--- begin RECORD SET ---
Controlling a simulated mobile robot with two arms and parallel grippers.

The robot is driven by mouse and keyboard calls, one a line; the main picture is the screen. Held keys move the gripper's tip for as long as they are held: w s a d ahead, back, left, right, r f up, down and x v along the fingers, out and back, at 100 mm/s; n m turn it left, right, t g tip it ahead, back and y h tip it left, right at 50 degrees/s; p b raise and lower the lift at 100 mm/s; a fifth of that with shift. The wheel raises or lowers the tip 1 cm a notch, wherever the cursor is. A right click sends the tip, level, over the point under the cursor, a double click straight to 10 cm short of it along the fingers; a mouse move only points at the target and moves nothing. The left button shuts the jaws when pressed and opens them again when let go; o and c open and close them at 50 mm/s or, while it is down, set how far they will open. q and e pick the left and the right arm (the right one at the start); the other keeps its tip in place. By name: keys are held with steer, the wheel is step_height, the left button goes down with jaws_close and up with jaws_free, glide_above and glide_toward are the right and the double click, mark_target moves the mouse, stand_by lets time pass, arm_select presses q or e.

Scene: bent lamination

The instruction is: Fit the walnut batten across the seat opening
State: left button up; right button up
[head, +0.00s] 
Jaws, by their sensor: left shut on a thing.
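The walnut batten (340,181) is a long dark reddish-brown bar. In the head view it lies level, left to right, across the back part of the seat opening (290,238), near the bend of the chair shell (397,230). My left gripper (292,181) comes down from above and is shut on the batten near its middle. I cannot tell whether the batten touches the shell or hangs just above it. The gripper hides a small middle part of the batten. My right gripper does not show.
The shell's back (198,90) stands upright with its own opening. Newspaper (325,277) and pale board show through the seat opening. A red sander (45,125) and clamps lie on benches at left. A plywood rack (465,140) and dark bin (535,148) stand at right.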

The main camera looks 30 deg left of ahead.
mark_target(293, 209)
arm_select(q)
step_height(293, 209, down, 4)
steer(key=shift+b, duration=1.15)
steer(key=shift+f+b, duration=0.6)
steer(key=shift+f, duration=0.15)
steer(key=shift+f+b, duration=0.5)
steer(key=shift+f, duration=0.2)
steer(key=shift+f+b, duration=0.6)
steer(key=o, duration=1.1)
--- end RECORD SET ---
--- begin RECORD SET ---
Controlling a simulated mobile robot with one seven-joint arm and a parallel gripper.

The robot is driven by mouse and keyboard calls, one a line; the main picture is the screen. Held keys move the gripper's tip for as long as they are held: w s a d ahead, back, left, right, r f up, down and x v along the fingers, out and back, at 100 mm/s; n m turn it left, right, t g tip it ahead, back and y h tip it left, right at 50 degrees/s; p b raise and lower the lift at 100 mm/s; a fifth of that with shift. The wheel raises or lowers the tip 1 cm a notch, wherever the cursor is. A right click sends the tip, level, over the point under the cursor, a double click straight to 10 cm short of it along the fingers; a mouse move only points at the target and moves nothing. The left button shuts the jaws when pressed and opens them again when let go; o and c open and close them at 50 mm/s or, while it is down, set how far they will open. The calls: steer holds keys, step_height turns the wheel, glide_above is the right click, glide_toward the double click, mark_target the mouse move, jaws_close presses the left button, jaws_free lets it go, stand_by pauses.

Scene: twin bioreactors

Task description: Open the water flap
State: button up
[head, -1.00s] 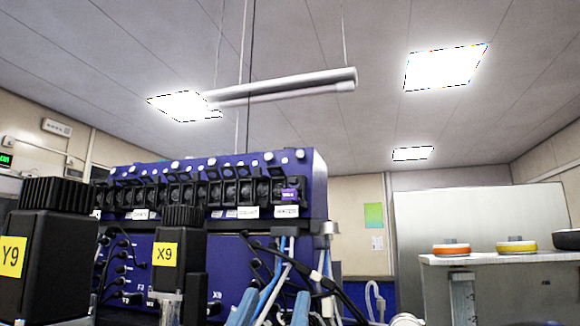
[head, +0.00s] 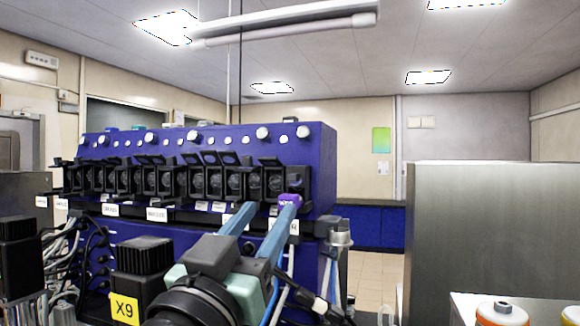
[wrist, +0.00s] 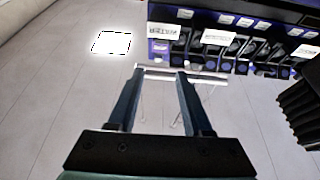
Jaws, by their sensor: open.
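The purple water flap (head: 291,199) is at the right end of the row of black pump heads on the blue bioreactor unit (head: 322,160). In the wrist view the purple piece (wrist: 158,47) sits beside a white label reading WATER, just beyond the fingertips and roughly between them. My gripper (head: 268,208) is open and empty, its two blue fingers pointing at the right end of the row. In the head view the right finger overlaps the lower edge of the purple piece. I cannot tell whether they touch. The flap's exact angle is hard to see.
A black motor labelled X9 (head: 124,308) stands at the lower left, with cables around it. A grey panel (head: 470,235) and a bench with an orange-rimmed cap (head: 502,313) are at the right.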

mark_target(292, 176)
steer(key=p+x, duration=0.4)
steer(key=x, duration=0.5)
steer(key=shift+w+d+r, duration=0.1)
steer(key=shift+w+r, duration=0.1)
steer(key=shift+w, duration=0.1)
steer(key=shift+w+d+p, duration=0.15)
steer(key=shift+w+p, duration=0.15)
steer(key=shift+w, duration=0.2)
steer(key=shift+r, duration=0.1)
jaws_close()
--- end RECORD SET ---
◆ **WORK TO BE COMPLETED**:
Copy the lines from the entries above in which the word "State" appears.

◆ **FINISHED ANSWER**:
State: left button up; right button up
State: button up

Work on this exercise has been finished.